Eine Minute bevor die Maschine vom Radar verschwand, bat der Pilot noch die Luftverkehrskontrolle, den Flugverkehr unter einer Höhe von 3.000 Fuß zu räumen. Dem wurde laut einem früheren Bericht stattgegeben. Am Ende der Aufzeichnungen, als offenbar klar war, dass die Maschine nicht mehr unter Kontrolle zu bringen ist, wird ersichtlich, dass der indischstämmige Pilot ruhig blieb, während sein indonesischer Kopilot die Entwicklungen mit „Allahu akbar“ kommentierte (Indonesien ist ein mehrheitlich islamisches Land). Beim Aufprall im Meer starben alle 189 Menschen an Bord.

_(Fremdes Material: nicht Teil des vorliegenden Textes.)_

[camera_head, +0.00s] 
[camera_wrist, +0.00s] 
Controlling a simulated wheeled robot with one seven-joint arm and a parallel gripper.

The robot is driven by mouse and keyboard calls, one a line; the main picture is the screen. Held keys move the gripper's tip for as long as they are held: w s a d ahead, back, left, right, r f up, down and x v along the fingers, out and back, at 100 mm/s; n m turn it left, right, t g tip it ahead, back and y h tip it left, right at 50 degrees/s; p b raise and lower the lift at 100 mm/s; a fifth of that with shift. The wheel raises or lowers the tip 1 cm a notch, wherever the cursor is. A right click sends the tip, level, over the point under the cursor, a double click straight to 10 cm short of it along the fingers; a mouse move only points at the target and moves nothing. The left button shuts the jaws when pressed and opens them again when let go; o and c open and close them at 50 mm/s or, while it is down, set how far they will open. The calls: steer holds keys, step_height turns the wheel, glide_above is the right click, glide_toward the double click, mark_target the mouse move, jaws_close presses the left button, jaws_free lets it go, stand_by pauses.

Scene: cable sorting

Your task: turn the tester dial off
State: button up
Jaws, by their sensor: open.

Der Lion-Air-Absturz weist Ähnlichkeiten mit dem Unglück in Äthiopien vor wenigen Tagen auf. Einem Bericht der „New York Times“ zufolge soll der Pilot „mit panischer Stimme“ gebeten haben, zum Flughafen zurückkehren zu dürfen. Die Zeitung berief sich dabei auf eine Person, die sich die Kommunikationsprobleme zwischen Tower und Maschine näher angesehen hatte.

Mit Checklisten System ausgeschaltet

Im Fall der Lion-Air-Boeing hatte nur einen Tag vor deren Absturz die Crew mit derselben Maschine ein ähnliches Problem. Sie hatten es geschafft, laut Boeing mit Hilfe der Checklisten das MCAS außer Kraft zu setzen. Dafür muss allerdings die gesamte automatisierte Flugkontrolle abgeschaltet werden. Boeing äußerte sich am Mittwoch nicht zu diesem Bericht und verwies auf die laufenden Ermittlungen.

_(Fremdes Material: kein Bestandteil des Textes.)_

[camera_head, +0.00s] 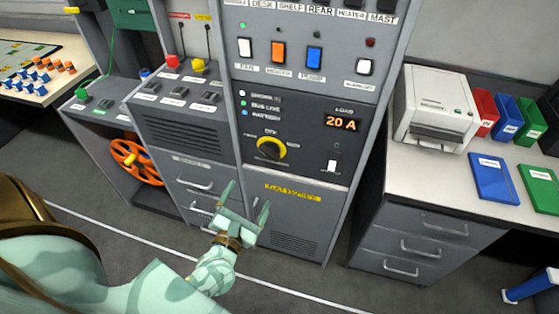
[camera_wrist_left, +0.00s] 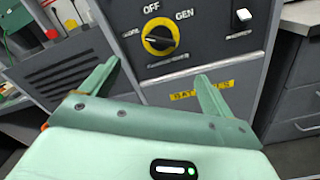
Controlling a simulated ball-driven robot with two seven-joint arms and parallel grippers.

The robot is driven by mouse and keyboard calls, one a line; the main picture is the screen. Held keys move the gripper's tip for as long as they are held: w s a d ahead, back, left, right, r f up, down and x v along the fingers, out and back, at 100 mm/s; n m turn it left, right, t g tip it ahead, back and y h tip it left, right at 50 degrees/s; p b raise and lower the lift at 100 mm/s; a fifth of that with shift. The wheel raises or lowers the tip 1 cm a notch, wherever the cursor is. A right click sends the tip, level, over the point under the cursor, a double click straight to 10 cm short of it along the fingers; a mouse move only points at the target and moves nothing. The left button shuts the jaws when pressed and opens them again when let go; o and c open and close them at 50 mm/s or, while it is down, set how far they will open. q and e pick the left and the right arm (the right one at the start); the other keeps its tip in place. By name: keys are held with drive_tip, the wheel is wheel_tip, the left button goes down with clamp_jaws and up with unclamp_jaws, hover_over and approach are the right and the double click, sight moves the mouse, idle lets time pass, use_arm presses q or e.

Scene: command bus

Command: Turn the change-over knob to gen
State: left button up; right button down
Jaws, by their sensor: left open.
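The change-over knob (camera_head: 270,149) is a black handle on a yellow ring, set in the dark front panel of the grey cabinet. In the left wrist view the knob (camera_wrist_left: 160,37) shows "OFF" printed above it and "GEN" to its upper right. Another label at its left is hard to read. The handle lies roughly sideways; which end is its pointer I cannot tell. My left gripper (camera_head: 248,195) is open and empty, in front of the cabinet and below the knob, apart from it. Its fingers (camera_wrist_left: 158,72) frame the space below the knob. My right gripper is not in view.
A white switch (camera_head: 332,160) and a "20 A" display (camera_head: 342,123) are right of the knob. A row of coloured rocker switches (camera_head: 278,52) is above. An orange handwheel (camera_head: 137,163) is at the left. A white printer (camera_head: 436,107) stands on the right counter.

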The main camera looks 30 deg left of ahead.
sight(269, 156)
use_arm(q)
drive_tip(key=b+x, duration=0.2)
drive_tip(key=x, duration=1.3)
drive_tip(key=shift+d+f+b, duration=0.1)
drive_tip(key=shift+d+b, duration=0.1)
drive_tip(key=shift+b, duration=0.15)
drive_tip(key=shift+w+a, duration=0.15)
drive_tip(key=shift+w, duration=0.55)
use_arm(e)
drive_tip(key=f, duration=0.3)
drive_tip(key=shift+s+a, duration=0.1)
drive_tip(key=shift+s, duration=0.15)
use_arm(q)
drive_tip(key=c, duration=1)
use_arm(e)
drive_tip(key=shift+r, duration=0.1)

Boeing war nach dem Absturz des Lion-Air-Flugzeugs in die Kritik geraten, weil der Konzern Piloten der 737 Max 8 nicht ausreichend zu MCAS geschult habe. Daraufhin hatte der Konzern neue Anleitungen an die Airlines geschickt, die das Modell nutzten. Nach dem Absturz der Ethiopian-Air-Maschine kündigte Boeing nun ein Software-Update für MCAS an.

Kritik an Flugaufsicht

Die US-Flugaufsicht FAA steht wegen ihrer Zertifizierungspraktiken unter Druck. Während des vergangenen Jahrzehnts ließ sie neue Flugzeuge großteils von externen Experten und den Herstellern selbst testen. So halfen auch Boeing-Mitarbeiter dabei, die Maschinen des US-Konzerns sowie die Trainingsprozesse für Piloten zu genehmigen.

Die ursprüngliche Sicherheitsanalyse seiner neuen Flugzeuge, die der Flugzeughersteller an die Luftfahrtbehörde überstellte, enthielt laut Berichten der „Seattle Times“ mehrere entscheidende Mängel. Frühere und aktuelle Techniker der FAA, die in den Evaluierungsprozess eingebunden waren, unterschätzten laut dem Bericht die Kraft des Kontrollsystems. Sowohl Boeing als auch die FAA seien dem Bericht zufolge über die Risiken des MCAS informiert gewesen und sollten noch vor dem Absturz in Äthiopien dazu antworten.